Reflecting on her career to this point, Alischa admits that being an entrepreneur in charge of her own fate is far more work than the life of a corporate art director – but she wouldn’t change it for a moment. “It’s all-consuming and it’s such a different life,” she says. “I wake up and start work and people come in to help me. But then they all go home and I work all through the night and then go to bed. And then it all starts again the next day and never really stops. I’m always talking about work and it doesn’t disappear, but that’s what makes it work in the end. I absolutely love it and if I had a choice to be sitting watching TV or to be sitting making something, I’d always choose the latter.”

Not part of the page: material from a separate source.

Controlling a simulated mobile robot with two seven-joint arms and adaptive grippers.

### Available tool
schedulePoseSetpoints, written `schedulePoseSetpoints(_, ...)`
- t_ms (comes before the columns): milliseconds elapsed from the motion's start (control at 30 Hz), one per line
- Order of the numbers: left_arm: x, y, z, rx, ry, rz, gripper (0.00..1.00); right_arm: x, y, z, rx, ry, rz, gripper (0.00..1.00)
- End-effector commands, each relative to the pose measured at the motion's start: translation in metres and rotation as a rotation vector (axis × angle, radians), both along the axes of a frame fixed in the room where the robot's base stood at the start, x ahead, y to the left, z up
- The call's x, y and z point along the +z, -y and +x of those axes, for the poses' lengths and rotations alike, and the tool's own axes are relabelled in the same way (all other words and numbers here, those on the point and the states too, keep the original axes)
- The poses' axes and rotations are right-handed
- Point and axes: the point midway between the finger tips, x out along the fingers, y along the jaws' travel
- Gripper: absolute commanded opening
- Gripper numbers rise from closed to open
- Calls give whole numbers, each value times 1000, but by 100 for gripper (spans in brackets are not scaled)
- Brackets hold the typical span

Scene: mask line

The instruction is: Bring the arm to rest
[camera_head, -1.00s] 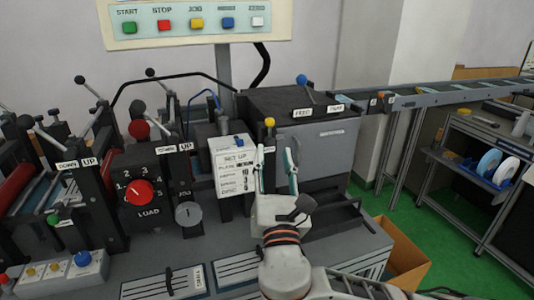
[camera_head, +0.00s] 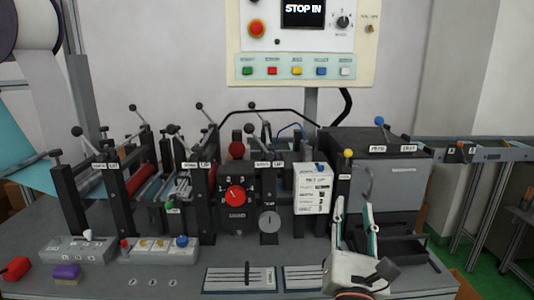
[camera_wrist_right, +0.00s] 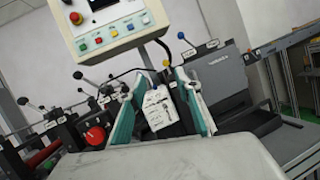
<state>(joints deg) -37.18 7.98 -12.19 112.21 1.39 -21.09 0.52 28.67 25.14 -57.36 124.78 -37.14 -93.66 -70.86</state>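My right gripper (camera_head: 355,218) stands in front of the mask line (camera_head: 110,276) at the right of the head view, fingers pointing up. Its two grey and teal fingers are apart with nothing between them. In the right wrist view the spread fingers (camera_wrist_right: 160,108) frame the white set-up card (camera_wrist_right: 158,108), which stands on the machine behind them. The card also shows in the head view (camera_head: 313,188), left of the fingers. The gripper looks clear of the machine. My left gripper is not in view.
A control panel (camera_head: 300,72) with colored buttons hangs above the line. Levers and a red load knob (camera_head: 236,195) stand left of the gripper. A dark box unit (camera_head: 385,170) is behind it. A conveyor (camera_head: 480,152) runs right. A red block (camera_head: 15,268) lies front left.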

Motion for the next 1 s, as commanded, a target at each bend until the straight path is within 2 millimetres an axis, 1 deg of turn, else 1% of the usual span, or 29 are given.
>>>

Her greatest challenge, she reveals, is realising that she can’t do everything herself. “It’s a really hard thing to learn,” she says candidly. “When I first started I was pretty much doing everything myself and I couldn’t. I soon realised that, in order to make it successful, I had to let go and let other people help me.”

But the whimsical designs of Bespoke Letterpress, Alischa emphasises, will always come from her own hand. “I just couldn’t let someone else design for me,” she says passionately. “Because that’s the part that I love the most.”

Having just turned 30, what she is most proud of is the fact that she has chased her dream and caught it. “I had to be willing to make no money for the first few years and really just be brave,” she says. “At the time, I don’t think I thought about it too much – I just knew I wanted it and I loved it and believed it could work. If I was going to inject everything I had into it, how could it not work?”

And therein lies Alischa’s wisdom to the world. “Be brave and follow your own path,” she advises. “Believe in yourself – you’ll get a better result by going where you want to go rather than following in someone else’s footsteps.”